'Trapped' Review:  35th Floor, one High Rise, one Rajkummar Rao. one Brilliant Film

Trapped is also about the very little time it takes for a perfectly civilized person to turn barbaric, all for survival.
A scene from Trapped.(Photo via Twitter)
A scene from Trapped.(Photo via Twitter)

Film:Trapped
Cast: Rajkummar Rao, Geetanjali Thapa
Director: Vikramaditya Motwane
Rating: 4 stars

In Vikramaditya Motwane's 'Trapped’, it’s all about communication - or the lack of it. A communication paralysis takes over bang in the middle of a city like Mumbai. Starring Rajkumar Rao - the film is Motwane's return after Lootera - Trapped can be about many things.

It's about fear. It's about really bad things happening to really nice people. It's about how intensely wired we are to our many communication devices and how crazy we can become if they are pulled away from us.

Vikramaditya Motwane is probably the most exciting director in Hindi films today, bar Dibakar Banerjee. And just like Banerjee, Motwane doesn't cocoon himself into a genre or brand of cinema. Trapped - the script by Amit Joshi - reportedly came to him when he was locked uncomfortably inside his own head, bothered by his next script, Bhavesh Joshi.

Trapped shows that Motwane can not only fashion his pet projects and his ambitious projects (now that he's lost the indie tag that came visibly plastered with Udaan), but he can also turn into director-for-hire and stamp his credentials on a script. That's an incredible and admirable talent to possess, especially for an Indian filmmaker operating in a culture of films where the same person does the writing and directing and often if one is stellar, the other is found wanting.

Trapped is a writer's film as much as the director's. The idea is a one line marvel. What if you set Cast Away in the middle of a city? Add a virgin high rise as your island and the sky becomes your ocean. It is one thing to flesh out ideas and go about executing them on film. But Motwane grabs the film by its collar and sets about establishing the urgency.

Trapped simmers like milk kept to boil and long forgotten. And we of course watch from another dimension, unable to help. It is a different dimension for Shaurya (Rajkummar Rao) too. A small-town man finds himself in a big city and we are shown in the beginning how he needs to rally himself to ask a woman out in his office.

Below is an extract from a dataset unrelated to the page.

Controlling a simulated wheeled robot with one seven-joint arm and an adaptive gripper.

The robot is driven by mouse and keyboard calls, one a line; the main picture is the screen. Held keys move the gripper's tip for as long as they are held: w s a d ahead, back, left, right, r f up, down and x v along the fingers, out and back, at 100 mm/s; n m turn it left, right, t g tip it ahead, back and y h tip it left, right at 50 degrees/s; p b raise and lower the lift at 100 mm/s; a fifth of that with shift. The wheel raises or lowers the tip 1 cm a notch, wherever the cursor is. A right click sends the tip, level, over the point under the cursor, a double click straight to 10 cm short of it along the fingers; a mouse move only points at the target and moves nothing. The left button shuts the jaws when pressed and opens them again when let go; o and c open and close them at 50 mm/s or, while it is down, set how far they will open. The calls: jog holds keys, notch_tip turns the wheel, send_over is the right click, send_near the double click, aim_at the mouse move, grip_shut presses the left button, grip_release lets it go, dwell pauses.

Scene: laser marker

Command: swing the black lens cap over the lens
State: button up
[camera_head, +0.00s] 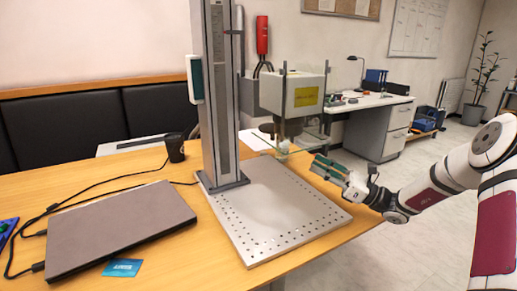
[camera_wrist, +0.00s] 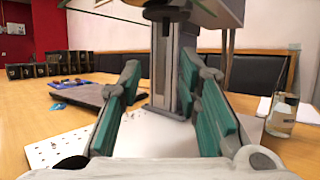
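The laser marker's white head (camera_head: 300,92) hangs from the grey column (camera_head: 219,95) above the perforated base plate (camera_head: 270,215). Below the head is the lens housing (camera_head: 292,127). A dark rounded piece beside it, on its left, looks like the black lens cap (camera_head: 268,128); whether it covers any of the lens is hard to tell. My gripper (camera_head: 328,168) is right of and below the lens, above the plate's right side, apart from both. In the wrist view its teal-padded fingers (camera_wrist: 160,85) are spread and empty. A dark part (camera_wrist: 167,11) of the head's underside shows at the top there.
A closed laptop (camera_head: 120,228) and a blue card (camera_head: 122,267) lie on the wooden table's left. A black cup (camera_head: 175,147) stands behind the plate. A glass (camera_wrist: 282,114) stands at right in the wrist view. A thin clear panel edges the space between head and gripper.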

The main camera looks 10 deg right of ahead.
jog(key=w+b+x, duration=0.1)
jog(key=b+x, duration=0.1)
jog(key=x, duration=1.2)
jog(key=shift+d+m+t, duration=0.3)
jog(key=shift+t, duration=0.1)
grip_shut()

He is a nervous mess. He is also a simple man. A good meal is Pav Bhaji for him. So is a good date. Then he meets his faceless adversary, the ever expanding - horizontally and vertically - city of Mumbai. If only it was another man, Shaurya would have figured him out. Instead, he is forced to confront, not even nature, but manmade behemoths, four legged creatures and human apathy.

Trapped is a great exercise in showing you don't need the Amazon rainforests (which finds an explicit mention here) to be cast away in an alien landscape. It could be the concrete jungle with just as many foreign organisms. How to be lost in your own constructs, definitions and limitations of space. How to be lost in your own dreams.

How to be lost in your own madness. How to be lost in your own escapist fantasies. How to be lost in your own loneliness. Trapped will show you.

Trapped is also about the very little time it takes for a perfectly civilized person to turn barbaric, all for survival. It can also be political. It’s Motwane’s economy that is a sight to behold. He knows exactly when to service the writing and when to let it shine, unadulterated. So does Rao, who is terrific.

He’s just made for this and we’ve seen him play these naïve, simpleton-trying-to-make-it-big roles multiple times. But it is Rao’s magic that we believe him even when he turns into a hero, a survivor. There has never been a bigger and more convincing “mass hero” in a film without a villain. We want to whistle.

After a point, we wonder if Motwane's definition of Trapped is about being locked out of the rest of the world or is it all about being trapped in this endless web of communication. More than a good film, Vikramaditya Motwane has made a very intelligent one.